A voxel is a discrete, elastic, causally active unit that composes the underlying structure of space itself. Unlike mathematical points, which are dimensionless abstractions, or classical aether models, which rely on continuous media, voxels are real, finite, and structurally persistent.
Each voxel possesses both a fixed minimum and a fixed maximum size, defining natural physical limits beyond which deformation or compression cannot proceed. Voxels cannot be split into smaller units, nor can they be compressed into dimensionless points. Each voxel retains all three spatial dimensions at all times, preserving the tangible, causal structure of space at every scale.
A voxel occupies a specific, tessellated position within the fabric of physical reality, seamlessly adjoining neighboring voxels in all directions. The size and behavior of each voxel are not governed independently, but are determined jointly by the principle of action and by the cumulative tension, deformation, and saturation conditions imposed by all adjacent voxels. Thus, voxels are inherently relational: their state, motion, and causal behavior arise from both internal properties and local field pressures transmitted through the tessellated structure.

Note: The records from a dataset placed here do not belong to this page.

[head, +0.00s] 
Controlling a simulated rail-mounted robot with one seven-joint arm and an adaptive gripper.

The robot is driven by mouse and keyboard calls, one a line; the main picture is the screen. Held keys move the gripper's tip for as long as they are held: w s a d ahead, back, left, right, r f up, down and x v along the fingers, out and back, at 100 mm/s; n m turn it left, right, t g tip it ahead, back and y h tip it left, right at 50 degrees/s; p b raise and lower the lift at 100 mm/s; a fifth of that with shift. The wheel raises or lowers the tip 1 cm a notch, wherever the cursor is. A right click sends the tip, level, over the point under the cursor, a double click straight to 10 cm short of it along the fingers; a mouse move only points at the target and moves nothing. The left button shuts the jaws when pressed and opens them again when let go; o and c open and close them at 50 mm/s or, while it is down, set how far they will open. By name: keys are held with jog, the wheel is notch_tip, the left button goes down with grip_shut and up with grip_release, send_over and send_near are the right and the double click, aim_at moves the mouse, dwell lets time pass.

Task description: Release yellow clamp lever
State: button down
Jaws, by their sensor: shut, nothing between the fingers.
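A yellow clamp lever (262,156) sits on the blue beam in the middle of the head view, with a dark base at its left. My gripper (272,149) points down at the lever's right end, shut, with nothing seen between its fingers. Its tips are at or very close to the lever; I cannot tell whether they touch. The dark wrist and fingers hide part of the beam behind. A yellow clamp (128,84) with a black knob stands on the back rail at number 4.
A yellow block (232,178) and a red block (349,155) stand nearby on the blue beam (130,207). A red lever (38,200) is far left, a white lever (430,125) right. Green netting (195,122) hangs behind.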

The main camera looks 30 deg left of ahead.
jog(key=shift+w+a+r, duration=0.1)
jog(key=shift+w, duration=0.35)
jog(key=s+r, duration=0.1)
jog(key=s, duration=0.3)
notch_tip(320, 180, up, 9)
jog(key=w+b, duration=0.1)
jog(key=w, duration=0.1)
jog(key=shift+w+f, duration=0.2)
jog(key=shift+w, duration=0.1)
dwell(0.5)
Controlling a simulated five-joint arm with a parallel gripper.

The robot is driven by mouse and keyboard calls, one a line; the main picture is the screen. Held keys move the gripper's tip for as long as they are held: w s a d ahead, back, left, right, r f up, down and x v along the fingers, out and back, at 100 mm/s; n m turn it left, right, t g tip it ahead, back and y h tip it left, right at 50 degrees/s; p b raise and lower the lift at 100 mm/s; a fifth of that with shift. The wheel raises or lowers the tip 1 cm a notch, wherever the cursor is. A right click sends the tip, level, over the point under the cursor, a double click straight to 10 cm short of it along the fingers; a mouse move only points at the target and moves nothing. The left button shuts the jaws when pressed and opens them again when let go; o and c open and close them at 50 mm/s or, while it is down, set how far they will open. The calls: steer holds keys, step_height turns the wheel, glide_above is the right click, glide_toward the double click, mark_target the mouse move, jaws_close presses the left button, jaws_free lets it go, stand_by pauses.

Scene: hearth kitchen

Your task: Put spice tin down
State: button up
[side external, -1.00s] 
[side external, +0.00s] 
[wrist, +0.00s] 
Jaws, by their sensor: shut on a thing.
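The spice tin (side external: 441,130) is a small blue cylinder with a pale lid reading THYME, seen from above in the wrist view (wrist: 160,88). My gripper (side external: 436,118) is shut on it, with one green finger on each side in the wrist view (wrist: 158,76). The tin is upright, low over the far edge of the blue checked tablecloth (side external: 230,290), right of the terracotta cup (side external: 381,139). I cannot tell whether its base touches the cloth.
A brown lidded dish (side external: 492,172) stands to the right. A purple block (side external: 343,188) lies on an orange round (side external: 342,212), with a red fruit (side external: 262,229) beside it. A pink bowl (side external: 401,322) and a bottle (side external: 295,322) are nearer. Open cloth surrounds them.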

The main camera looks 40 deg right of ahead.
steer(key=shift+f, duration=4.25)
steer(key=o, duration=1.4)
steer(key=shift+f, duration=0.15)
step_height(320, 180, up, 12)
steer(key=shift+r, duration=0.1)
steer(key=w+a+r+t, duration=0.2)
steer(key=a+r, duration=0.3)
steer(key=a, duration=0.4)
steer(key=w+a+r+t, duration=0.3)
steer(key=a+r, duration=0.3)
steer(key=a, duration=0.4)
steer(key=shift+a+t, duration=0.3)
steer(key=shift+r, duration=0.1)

The surface topology of each voxel is defined by a geodesic geometry, minimizing internal tension and maximizing elastic causal transmission across its boundary. This geodesic topology ensures that interactions between adjacent voxels occur with minimal loss of causal structure, enabling efficient propagation of tension, compression, and deformation. Voxels do not exist within space — they are space. All observed fields, particles, forces, and inertial behaviors arise from the deformation, tension, saturation, and relaxation of voxels under causal constraint. In Voxel Theory, space is a tessellated, causal, elastic medium — not a void, nor an abstract manifold — but the active substance of existence itself.